Friday, February 21, 2014

Window on Eurasia: Putin has Opened a Pandora’s Box for Russia by His Actions in Ukraine, Pastukhov Says



Paul Goble

            Staunton, February 21 – Vladimir Putin has displayed a certain virtuosity in his geopolitical approach to neighboring countries, Vladimir Pastukhov says, but his approach in Ukraine is opening “a Pandora’s box” for Russia because there is no guarantee that what he has been doing there won’t be turned against him and his country in the future.
           
            That is the conclusion of Vladimir Pastukhov, a Russian scholar based at St. Antony’s College, Oxford, in a larger article in which he examines why Russia sparked a civil war in Ukraine, what it has achieved by doing so and what may happen next as a result of Russian actions (colta.ru/articles/society/2139).

            Pastukhov begins by noting that the Maidan of today is not the Maidan of 2004. “The very nature of these two maidans is very different.” A decade ago, this was an entirely natural process of popular mobilization. Now it is “an artificial one” and there is nothing elevated about it.

            More than 10 years ago, the role of outside actors was far smaller, but both then and now, the divisions within Ukrainian society have been on view and have played the key role. That is because, Pastukhov says, “Ukrainian statehood is extremely specific if not in fact unique.”

            It is important to recognize that the divisions within Ukraine are not between Ukrainians and ethnic Russians as such. Instead, they are between “two fractions of the Ukrainian people,” fractions whose cultural and political orientations not only do not correspond but are in complete contradiction.

            Throughout their history, some Ukrainins have been drawn to Russia while others have been pulled in the direction of Lithuania and Poland, in the direction that is now called “’the European choice.’” Given this pattern, neutrality is a necessary condition for the preservation of stability. Going too far in either direction will lead to collapse.

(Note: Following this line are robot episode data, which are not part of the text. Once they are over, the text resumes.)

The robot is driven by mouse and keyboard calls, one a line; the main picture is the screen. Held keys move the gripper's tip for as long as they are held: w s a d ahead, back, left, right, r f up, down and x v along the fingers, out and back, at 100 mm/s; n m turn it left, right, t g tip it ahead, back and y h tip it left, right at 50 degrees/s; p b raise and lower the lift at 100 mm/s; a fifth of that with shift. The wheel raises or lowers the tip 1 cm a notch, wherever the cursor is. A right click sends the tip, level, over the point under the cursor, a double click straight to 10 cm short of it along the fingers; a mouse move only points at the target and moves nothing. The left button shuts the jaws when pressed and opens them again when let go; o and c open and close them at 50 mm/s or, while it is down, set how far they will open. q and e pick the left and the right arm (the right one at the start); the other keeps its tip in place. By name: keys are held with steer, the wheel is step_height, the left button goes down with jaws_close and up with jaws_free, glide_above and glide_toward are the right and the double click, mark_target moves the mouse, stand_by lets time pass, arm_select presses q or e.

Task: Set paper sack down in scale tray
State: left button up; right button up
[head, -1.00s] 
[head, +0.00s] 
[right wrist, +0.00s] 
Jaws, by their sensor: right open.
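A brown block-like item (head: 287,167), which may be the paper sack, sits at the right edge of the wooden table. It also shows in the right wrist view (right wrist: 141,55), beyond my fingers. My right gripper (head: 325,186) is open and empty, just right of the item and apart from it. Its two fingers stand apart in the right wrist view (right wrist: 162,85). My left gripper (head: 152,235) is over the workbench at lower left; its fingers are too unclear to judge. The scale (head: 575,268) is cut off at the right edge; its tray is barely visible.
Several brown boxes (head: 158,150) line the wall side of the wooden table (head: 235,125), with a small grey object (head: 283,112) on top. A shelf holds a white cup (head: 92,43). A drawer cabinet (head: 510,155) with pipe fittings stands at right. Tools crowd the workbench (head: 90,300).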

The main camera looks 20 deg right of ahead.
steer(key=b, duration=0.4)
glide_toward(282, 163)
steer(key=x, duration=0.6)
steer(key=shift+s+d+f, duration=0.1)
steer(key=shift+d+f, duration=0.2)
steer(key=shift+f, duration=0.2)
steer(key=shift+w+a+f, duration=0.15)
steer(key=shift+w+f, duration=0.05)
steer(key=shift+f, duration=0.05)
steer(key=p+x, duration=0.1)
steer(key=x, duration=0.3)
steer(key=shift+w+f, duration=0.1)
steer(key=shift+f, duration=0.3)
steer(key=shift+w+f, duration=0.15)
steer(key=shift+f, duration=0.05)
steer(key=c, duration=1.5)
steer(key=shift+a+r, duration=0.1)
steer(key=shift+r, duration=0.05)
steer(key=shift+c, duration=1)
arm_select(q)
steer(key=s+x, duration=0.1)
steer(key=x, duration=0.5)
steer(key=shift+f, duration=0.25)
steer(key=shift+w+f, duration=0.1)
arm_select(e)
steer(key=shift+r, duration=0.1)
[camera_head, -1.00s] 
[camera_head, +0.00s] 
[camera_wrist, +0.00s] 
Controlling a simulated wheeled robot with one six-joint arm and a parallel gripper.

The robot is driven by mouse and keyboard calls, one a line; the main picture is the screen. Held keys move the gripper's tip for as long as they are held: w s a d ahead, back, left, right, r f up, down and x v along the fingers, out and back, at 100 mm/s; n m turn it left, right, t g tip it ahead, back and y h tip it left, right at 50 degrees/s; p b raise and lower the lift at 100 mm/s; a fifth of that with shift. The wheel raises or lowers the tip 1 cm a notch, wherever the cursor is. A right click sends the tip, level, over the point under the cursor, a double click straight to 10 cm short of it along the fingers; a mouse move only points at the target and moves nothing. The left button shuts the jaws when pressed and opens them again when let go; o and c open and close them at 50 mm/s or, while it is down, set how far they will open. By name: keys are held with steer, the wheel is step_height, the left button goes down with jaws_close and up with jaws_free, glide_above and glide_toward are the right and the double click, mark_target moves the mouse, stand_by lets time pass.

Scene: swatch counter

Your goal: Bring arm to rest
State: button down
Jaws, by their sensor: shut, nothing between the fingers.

            In the broadest sense, Pastukhov continues, “neutrality is the cultural condicio sine qua non of the existence of Ukraine as a single and independent sovereign state.” It creates a space in which the various parts of Ukraine can work together in a cooperative fashion rather than take steps that threaten to overturn the applecart.

            But this is not always easy, he says. “The country has been condemned to maintain itself in a very narrow corridor in the conduct of its foreign policy. A step to the right or a step to the left from the line of neutrality not only threatens to unleash a crisis but instantly” calls into question the existence of the stat.

            One could even say, Pastukhov remarks that “Ukraine ‘has been sentenced always to be an east European Switzerland, always equally distant from all points of attraction..

            Some blame the current crisis on those in Ukraine who want to join Europe, but that is not the case. Ukrainians have been talking about joining Europe ever since they regained their independence. At the same time, however, everyone knew that Ukraine was not going to be a full member of the EU anytime soon.

            “But in the last year, everything suddenly changed,” Pastukhov argues. Russia without any obvious serious basis made an issue of Ukraine’s foreign policy orientation. Indeed, it made Ukraine’s place in the world the central question of Russian foreign policy and  showed it as willing to deploy all its resources to ensure that Kyiv would return to Moscow’s orbit.

            According to the St. Antony’s scholar, “the sharpening of this issue was completely artificial and was not conditions by any objective causes.”  It could have occurred at any time during the past 10 years. But for some reason, the Kremlin decided to bring Ukraine to heel and do so now.

            This Russian policy shift put Kyiv in a position where “it could not any longer conduct a neutral political course” in which it could reach out in several directions.  And as that became obvious, it triggered the conflict that has grown over into a kind of civil war that threatens the future existence of the country.

            “By destroying Ukrainian political neutrality, Russia is destroying Ukraine,” Pastukhov writes. Moscow has not let Ukraine, its leaders or its peoples any choice.

            The Russian analyst says that one need only add that “inthis there is nothing personal about Ukraine, this is only business ... Russia is pursuing its own, most of all false and paranoid global political goals” and it does not want to see the establishment of a pro-Western belt of states around its borders.

            To that end, Moscow is prepared to create what it sees as manageable conflicts there so that it can “more comfortably oppose the West.” That is what happened in Georgia in 2008. Now it is Ukraine’s turn. “Those who are burning tires on the Maidan do not understand that Ukraine is being converted into one enormous tire” whose burning will keep the West away.

            That Moscow tactic may work for a time, but it carries real risks. On the one hand, conflicts that at first appear to be manageable often turn out to be anything but.  And on the other hand, two can play this game because if there are in some sense two Ukraines, there area dozen or more Russias even more divided among themselves than are the Ukrainians.